The Athens-Clarke County Commission is headed for a vote Tuesday, Dec. 3 that could decide the future of downtown Athens, and a compromise proposal now on the table makes it more likely that a new West End historic district protecting landmarks of Athens black history and the local music scene will pass.
A number of property owners spoke in opposition to a proposed historic district for the western end of downtown at a commission meeting last week. They were joined by members of five downtown churches who also oppose the new district.
Historic districts require that property owners, including churches, gain approval from the Historic Preservation Commission (HPC) before they can renovate or demolish their properties. They also require that any changes meet certain design guidelines. Most property owners in the area don’t want that extra hurdle in their way, and some expressed concern that a historic district could harm their property’s resale value. One property owner even blasted the proposal as an inconsistently applied “weaponization” of historic preservation.

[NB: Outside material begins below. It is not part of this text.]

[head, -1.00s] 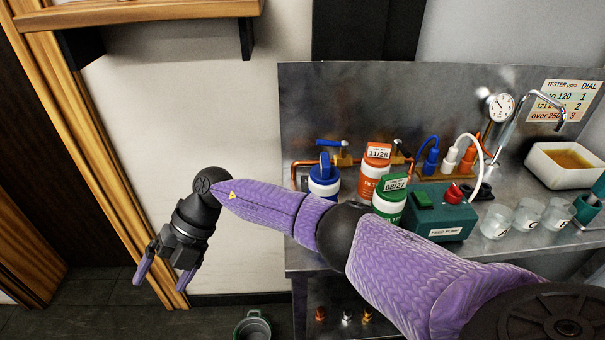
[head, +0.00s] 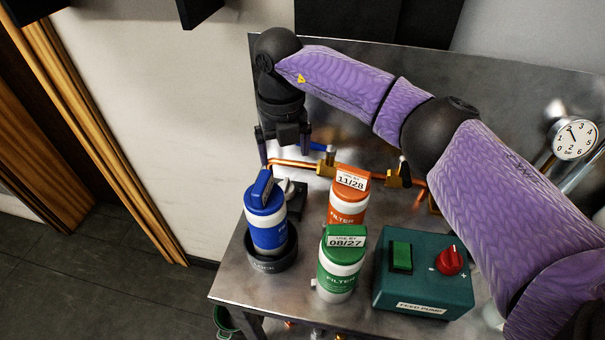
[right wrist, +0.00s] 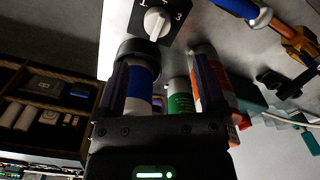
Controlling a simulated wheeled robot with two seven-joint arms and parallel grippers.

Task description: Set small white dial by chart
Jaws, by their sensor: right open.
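The small white dial (right wrist: 155,22) is on a dark plate at the top of the right wrist view, with the marks 1 and 3 beside it. Its exact setting is hard to read. In the head view the dial (head: 287,187) shows partly, behind the blue-capped filter. My right gripper (head: 283,150) points down above and behind the dial, apart from it. In the right wrist view its fingers (right wrist: 160,70) are spread and empty, with the dial beyond them. The chart is out of view. My left gripper is not in view.
A blue-capped filter (head: 267,232) stands in a dark holder in front of the dial. Orange (head: 347,210) and green (head: 340,275) filters stand to its right. A teal feed pump (head: 425,290) with a red knob is farther right. A copper pipe (head: 295,163) runs behind.

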Commissioner Melissa Link, the main proponent of this idea, sees a new historic district as necessary to protect the western end of downtown from development that she believes a majority of Athenians would oppose. “It’s only a matter of time before we see a luxury student high-rise directly across the street from the 40 Watt,” she said. According to Link, “That would be the end of Athens music culture.” She implored her fellow commissioners to support the plan, which would also protect the historic African American business district celebrated every year at the Hot Corner festival on the corner of Washington and Hull streets. “How impactful would that festival be, if that block were replaced with a luxury student housing project?” wondered Link.

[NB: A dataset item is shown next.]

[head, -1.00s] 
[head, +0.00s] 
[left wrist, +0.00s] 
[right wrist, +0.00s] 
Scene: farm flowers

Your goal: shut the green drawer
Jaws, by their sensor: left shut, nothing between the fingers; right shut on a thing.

Link kicked this all off in January, when she succeeded in blocking the demolition of the Saye Building, owned by First United Methodist Church, on North Lumpkin Street by establishing a one-year moratorium. Since then, the HPC has held public forums, developed design guidelines and conducted a survey of property owners. Most property owners who responded to the survey oppose the new district, but the HPC nevertheless recommends approval before the moratorium expires in February.

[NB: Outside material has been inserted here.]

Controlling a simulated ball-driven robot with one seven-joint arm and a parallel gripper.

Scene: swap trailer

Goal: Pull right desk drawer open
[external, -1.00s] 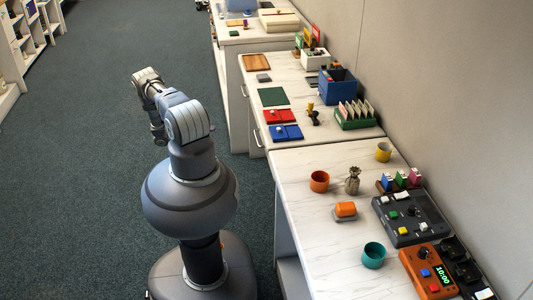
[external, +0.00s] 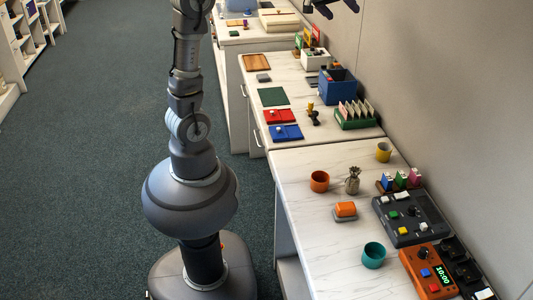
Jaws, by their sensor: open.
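The white marble-topped desk (external: 300,72) stands along the wall in the external view. Its front faces left. Two slim handles show on that front: a nearer one (external: 257,138) and a farther one (external: 244,91). The drawer faces are seen edge-on, and both look closed. My gripper (external: 331,8) shows only in part at the top edge, as dark fingers spread open and empty. It is high up, apart from the handles. My forearm leaves the picture at the top, so the wrist is hidden.
The desk carries red and blue trays (external: 286,132), a blue bin (external: 338,87) and a green card rack (external: 356,116). A nearer counter (external: 300,212) holds cups and control boxes. Dark carpet (external: 110,130) left of the desk is clear.

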A downtown historic district established in 2006 only extended from Lumpkin Street east. The new local historic district, as originally proposed, would include all of the west end of downtown, but also buildings west of Pulaski Street, out to Newton Street, and north of Dougherty Street. That means it would extend beyond the already existing national historic district, which was originally established in 1978 but provides little protection, since most land-use decisions are made at the local level. Tommy Valentine, executive director of Historic Athens, spoke in favor of the new local district, but limited his support to only the area overlapping with the national district. Commissioner Mike Hamby seemed to support shrinking the size of the proposed district as well. That would let four of the five downtown churches off the hook, and that might be an attractive compromise for some commissioners who are currently undecided.
And Sunday, Valentine announced that Historic Athens has endorsed a commission-defined option from Hamby and Link that would shrink the local historic district boundaries to the national district—roughly Lumpkin to Pulaski and Clayton to Hancock, with a few buildings on Broad and Dougherty included as well. This would preserve the core of the district along Clayton and Washington, where support runs strong, while removing many of the more contested properties on the outskirts.
“Our organization was founded more than 50 years ago in response to concerns about preserving the culture and architecture of Athens,” Valentine said in a news release. “For decades, part of that work has been dedicated to expanding protections for our historic downtown. We are excited and encouraged that commissioners Hamby and Link have found a way forward on a compromise that enhances local protections for some of the most defining features of our community.”
While carefully researched, the staff-proposed boundaries proved politically polarizing, Valentine said, and there were doubts about whether it could pass. Sidelining First Christian Church, Redeemer Presbyterian, First Baptist and First AME, as well as other controversial properties, increases the chances of the district passing. The new proposal also recognized a key West Washington Street property as contributing based on research brought forward by owner Drew Dekle.